#### Aim of the task:
Retype only what runs from the first line of the listing to the line holding "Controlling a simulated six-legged", both included. Do not retype the pictures.
## BEGIN
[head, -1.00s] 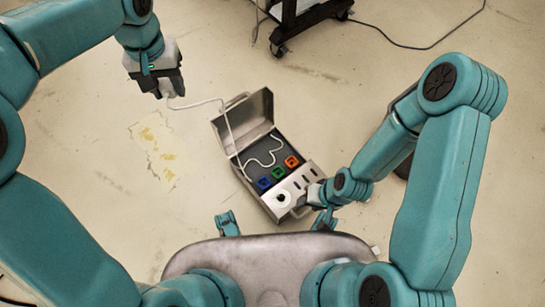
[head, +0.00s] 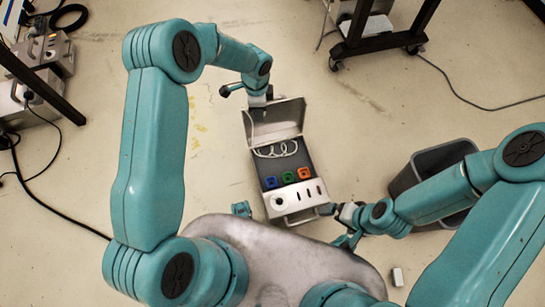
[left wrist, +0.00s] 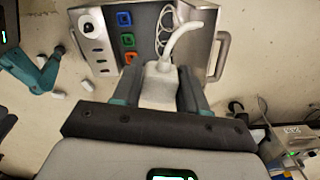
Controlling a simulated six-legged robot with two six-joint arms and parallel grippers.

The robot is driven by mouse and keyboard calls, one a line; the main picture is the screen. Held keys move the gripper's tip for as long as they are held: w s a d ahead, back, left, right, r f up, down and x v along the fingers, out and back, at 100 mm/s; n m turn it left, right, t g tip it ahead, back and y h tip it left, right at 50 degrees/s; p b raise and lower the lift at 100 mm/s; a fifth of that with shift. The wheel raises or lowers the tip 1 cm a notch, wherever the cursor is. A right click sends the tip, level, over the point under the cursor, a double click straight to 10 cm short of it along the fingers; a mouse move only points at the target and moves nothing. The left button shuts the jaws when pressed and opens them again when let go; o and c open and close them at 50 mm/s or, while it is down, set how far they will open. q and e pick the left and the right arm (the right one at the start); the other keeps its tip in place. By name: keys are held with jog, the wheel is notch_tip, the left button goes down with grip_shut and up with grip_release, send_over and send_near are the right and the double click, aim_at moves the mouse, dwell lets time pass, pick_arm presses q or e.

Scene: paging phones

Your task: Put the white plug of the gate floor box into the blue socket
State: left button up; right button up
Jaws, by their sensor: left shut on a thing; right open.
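The gate floor box (head: 312,213) lies open on the floor, its lid (head: 275,120) raised at the far side. The blue socket (head: 271,182) is at the left of the socket row and looks empty; it also shows in the left wrist view (left wrist: 124,18). My left gripper (left wrist: 161,88) is shut on the white plug (left wrist: 160,85), with its white cord running to the box. In the head view this gripper (head: 258,99) is at the lid's far edge, its fingertips and the plug hidden. My right gripper (head: 340,211) is open beside the box's near right corner.
A green socket (head: 288,177) and an orange socket (head: 304,173) sit right of the blue one. A dark bin (head: 435,165) stands to the right, a wheeled cart (head: 385,35) behind. Floor left of the box is clear.

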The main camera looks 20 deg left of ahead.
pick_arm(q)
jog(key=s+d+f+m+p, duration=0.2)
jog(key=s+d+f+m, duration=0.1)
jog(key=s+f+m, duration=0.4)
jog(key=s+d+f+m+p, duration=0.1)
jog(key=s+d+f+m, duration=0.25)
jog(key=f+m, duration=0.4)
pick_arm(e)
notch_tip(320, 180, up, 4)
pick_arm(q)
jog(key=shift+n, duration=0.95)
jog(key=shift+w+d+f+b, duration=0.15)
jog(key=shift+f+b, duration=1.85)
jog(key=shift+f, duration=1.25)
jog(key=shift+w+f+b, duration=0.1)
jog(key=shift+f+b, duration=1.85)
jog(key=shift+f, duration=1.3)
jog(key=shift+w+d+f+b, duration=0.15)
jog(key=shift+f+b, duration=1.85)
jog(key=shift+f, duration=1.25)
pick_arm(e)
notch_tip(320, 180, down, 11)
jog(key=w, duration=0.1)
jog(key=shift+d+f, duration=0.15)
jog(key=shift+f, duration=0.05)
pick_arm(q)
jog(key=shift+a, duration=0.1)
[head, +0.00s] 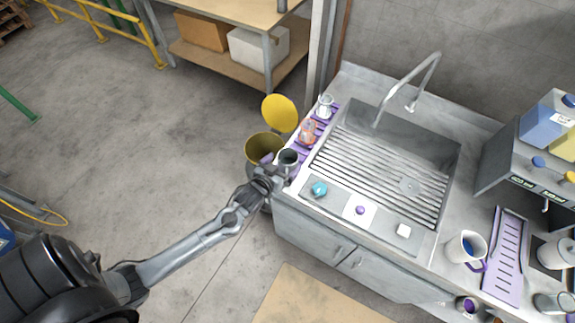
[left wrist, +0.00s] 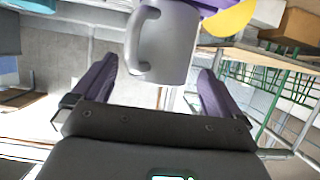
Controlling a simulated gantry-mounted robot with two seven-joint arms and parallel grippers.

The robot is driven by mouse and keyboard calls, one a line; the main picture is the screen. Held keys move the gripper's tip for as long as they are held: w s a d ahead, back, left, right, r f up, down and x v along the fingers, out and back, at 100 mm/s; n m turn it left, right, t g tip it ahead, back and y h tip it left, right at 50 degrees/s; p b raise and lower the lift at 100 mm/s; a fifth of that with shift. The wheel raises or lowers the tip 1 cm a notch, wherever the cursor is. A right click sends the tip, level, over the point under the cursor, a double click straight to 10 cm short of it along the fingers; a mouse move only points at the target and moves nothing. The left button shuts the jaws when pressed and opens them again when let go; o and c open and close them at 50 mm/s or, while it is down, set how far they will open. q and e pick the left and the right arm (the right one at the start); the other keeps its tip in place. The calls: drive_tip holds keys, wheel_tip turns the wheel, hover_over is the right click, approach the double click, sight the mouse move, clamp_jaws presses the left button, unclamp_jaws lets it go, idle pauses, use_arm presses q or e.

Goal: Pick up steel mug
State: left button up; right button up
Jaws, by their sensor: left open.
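The grey steel mug (head: 288,157) stands on the left edge of the counter, at the near end of a purple mat (head: 297,148). In the left wrist view the mug (left wrist: 172,42) fills the upper middle, with its handle on the left side. My left gripper (head: 277,172) is at the counter edge, just on the near side of the mug. Its two purple fingers are open, one toward each side of the mug in the left wrist view. My right gripper is not in view.
A yellow bin (head: 262,143) with a raised lid (head: 280,112) stands beside the counter. A cup with orange contents (head: 309,131) and a glass (head: 325,106) stand beyond the mug. A ribbed sink (head: 385,170) and a small teal object (head: 319,189) lie to the right.

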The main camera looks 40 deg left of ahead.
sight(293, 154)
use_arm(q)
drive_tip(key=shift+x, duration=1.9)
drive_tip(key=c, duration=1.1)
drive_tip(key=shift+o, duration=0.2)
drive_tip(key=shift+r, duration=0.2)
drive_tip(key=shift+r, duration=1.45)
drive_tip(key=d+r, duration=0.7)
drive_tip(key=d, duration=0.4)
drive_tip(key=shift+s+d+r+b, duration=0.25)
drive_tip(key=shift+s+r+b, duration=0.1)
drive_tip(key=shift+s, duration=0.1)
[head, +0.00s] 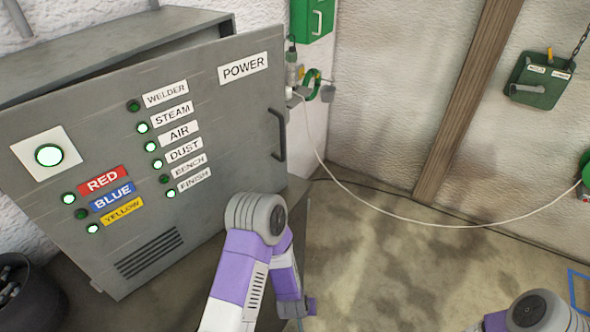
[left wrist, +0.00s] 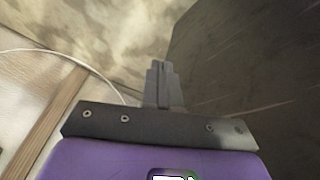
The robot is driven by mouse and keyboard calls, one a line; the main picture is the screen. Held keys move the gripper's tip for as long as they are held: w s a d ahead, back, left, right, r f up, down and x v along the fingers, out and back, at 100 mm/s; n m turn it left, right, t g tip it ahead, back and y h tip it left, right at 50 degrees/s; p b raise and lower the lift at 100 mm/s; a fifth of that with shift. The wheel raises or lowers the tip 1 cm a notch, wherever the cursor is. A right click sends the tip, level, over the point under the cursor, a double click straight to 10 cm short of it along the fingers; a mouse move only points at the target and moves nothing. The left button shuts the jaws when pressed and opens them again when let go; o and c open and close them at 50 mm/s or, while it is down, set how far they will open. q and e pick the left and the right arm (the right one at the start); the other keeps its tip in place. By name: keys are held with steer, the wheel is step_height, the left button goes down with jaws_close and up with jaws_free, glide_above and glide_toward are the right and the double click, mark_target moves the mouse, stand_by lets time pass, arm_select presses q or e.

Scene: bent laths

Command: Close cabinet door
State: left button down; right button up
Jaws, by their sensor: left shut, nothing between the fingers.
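The grey cabinet door (head: 215,120) carries labels, lamps and a dark bar handle (head: 280,135) near its right edge. It stands ajar: a dark gap shows between its top edge and the grey cabinet (head: 110,45) behind it, wider toward the right. My left arm reaches up in front of the door's lower right part in the head view; its gripper cannot be made out there. In the left wrist view my left gripper (left wrist: 162,84) is shut and empty. A dark grey panel (left wrist: 250,75) fills the right of that view; contact cannot be told. My right gripper is out of view.
A dark bin (head: 25,295) stands at lower left. A pale cable (head: 400,218) hangs across from the wall to a green fitting at right. A wooden post (head: 465,105) and a green box (head: 538,82) are on the wall. The concrete floor (head: 390,265) right of the cabinet is clear.

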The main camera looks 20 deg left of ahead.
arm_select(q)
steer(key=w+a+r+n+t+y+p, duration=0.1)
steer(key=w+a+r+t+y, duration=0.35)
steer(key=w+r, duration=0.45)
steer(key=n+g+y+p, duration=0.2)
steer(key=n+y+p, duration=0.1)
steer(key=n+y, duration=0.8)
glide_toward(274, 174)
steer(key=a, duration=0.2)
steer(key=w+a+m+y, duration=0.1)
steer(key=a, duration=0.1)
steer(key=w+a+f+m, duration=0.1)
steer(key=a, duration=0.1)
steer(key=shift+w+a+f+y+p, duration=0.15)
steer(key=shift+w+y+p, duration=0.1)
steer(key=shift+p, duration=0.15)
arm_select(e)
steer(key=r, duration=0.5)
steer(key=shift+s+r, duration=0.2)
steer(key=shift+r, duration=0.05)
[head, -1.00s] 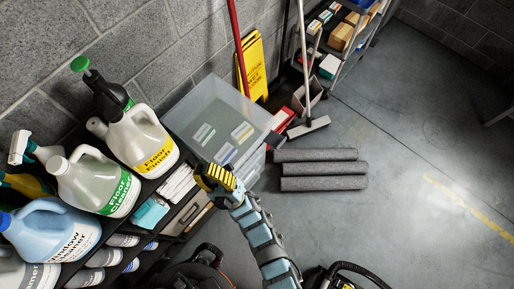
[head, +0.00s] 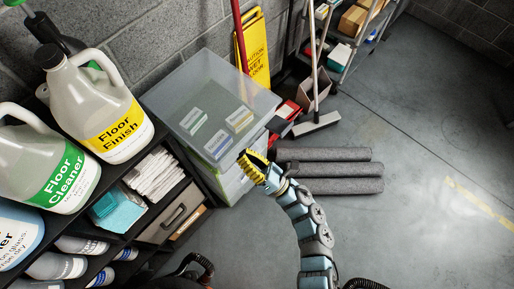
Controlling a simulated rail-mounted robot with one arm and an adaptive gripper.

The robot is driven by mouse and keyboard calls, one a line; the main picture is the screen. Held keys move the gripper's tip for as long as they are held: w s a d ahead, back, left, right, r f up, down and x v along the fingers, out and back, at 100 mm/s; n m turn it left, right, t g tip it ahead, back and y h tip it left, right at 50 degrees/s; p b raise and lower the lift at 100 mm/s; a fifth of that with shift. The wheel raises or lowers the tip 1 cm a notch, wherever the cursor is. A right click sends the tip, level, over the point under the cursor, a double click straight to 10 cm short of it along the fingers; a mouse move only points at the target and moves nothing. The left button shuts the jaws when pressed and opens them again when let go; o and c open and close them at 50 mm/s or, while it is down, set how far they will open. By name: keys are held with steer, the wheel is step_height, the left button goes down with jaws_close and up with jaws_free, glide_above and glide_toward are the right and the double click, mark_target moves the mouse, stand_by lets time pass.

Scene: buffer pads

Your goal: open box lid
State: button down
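A translucent plastic box (head: 235,185) stands against the wall in the middle of the head view. Its clear grey lid (head: 205,75) lies over the top, and several small labelled items show through it. My gripper (head: 250,166), with yellow ridged fingers, is at the front right of the box, close to the lid's near edge. I cannot tell whether it touches the lid or the box. The fingers overlap in this view, so their opening is hidden.
A black shelf (head: 172,233) with a floor finish jug (head: 112,115) and other bottles stands left of the box. A yellow wet-floor sign (head: 257,48), a broom (head: 314,122) and grey rolls (head: 330,170) are to the right. Open floor lies farther right.

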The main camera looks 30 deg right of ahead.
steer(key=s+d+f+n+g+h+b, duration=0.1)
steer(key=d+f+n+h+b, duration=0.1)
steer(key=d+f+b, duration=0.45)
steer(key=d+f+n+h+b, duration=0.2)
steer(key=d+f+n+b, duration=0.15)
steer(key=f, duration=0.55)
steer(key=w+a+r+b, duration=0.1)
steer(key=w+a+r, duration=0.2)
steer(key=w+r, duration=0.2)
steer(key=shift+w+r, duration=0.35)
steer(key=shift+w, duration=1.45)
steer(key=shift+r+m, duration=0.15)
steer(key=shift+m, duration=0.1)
## END
#### Reply to the exercise:
[head, -1.00s] 
[head, +0.00s] 
[left wrist, +0.00s] 
Controlling a simulated six-legged robot with two six-joint arms and parallel grippers.

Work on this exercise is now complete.